Apart from that unfortunate time when he played a foreigner with a funny accent (and we’ve all agreed to forget The Terminal exists, right?), Tom Hanks dependably serves as a figure of moral rectitude in Steven Spielberg movies. Saving Private Ryan saw him risk his own life, and that of his company, to rescue a U.S. soldier whose mother had already lost three sons to World War II. His FBI agent in Catch Me if You Can is so determined to nab a notorious con artist that he even works on Christmas Day. But Hanks has never been quite as enjoyably righteous as he is in Spielberg’s new film, Bridge of Spies, playing a character who’s strong-armed into performing tasks that even his own family considers borderline detestable.

The year is 1957, and James B. Donovan (Hanks), an insurance lawyer, has been “asked,” in the strongest possible way, to defend Rudolf Abel (Mark Rylance), accused of spying for the Soviet Union. (The film, based on actual events, mostly skims past one of the most fascinating tales in the annals of international espionage, involving a little boy who’s given a hollow nickel with microfilm concealed within.) McCarthyism had largely died down by that time, but America still looked upon Communists with sheer loathing; defending one was tantamount to representing a child molester. Nonetheless, Donovan insists on giving his client his best effort, endeavoring to keep him from being executed by arguing that his actions were noble and patriotic, whether or not they benefited the U.S. Good thing he succeeds, too, because a few years later, when an American fighter pilot (Austin Stowell) is shot down over Russia, Donovan gets another assignment: Go to East Germany and offer Abel in trade.

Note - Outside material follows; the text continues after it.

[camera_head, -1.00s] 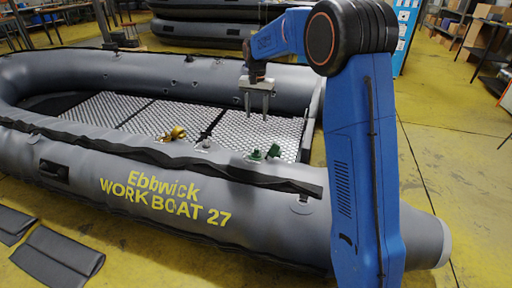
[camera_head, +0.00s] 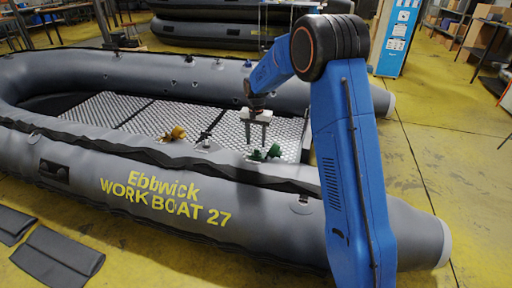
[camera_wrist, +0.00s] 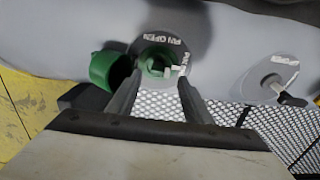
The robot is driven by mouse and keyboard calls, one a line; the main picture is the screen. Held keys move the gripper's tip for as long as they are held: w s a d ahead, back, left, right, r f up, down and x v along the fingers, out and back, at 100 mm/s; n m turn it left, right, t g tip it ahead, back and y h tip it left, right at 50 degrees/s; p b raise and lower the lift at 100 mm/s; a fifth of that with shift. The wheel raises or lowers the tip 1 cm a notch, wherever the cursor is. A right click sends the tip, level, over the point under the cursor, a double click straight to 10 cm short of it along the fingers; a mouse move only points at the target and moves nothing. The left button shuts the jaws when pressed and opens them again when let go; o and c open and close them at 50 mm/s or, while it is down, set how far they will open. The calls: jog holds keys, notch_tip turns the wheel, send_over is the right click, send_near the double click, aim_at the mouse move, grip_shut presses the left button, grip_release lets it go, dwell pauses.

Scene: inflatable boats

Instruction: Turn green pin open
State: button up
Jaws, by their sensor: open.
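The green pin (camera_wrist: 157,64) sits in a round grey valve plate (camera_wrist: 177,40) with "PIN OPEN" lettering, on the grey boat tube. A pale bar or tab shows on the pin in the wrist view. An open green cap (camera_wrist: 110,70) lies beside it, to the left in the wrist view. In the head view the green valve parts (camera_head: 257,155) are on the tube's inner side. My gripper (camera_head: 257,144) points down just above them, open and empty. In the wrist view its fingertips (camera_wrist: 158,84) lie on either side of the pin's lower edge; contact cannot be told.
A grey valve with a black cap (camera_wrist: 285,95) is right of the green one in the wrist view. Mesh floor (camera_head: 150,112) lies inside the boat. Thin vertical lines hang behind my arm.

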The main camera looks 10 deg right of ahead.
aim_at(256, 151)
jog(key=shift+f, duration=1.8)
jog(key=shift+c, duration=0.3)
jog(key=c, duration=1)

Written by Matt Charman and then rewritten by the Coen brothers (who seem to have added a layer of wry humor), Bridge of Spies unfolds with an old-school efficiency that manages to feel classical without specifically aping classic Hollywood movies (as, say, Steven Soderbergh did in The Good German). Not every element works—Spielberg doesn’t seem to know what to do with Donovan’s wife (Amy Ryan), and he loses his way in a subplot involving a college student who accidentally gets trapped on the wrong side of the newly built Berlin Wall. But the duet between Hanks and Rylance, as men on opposite sides who forge a bond of mutual respect, achieves something very difficult: It makes rooting for integrity fun.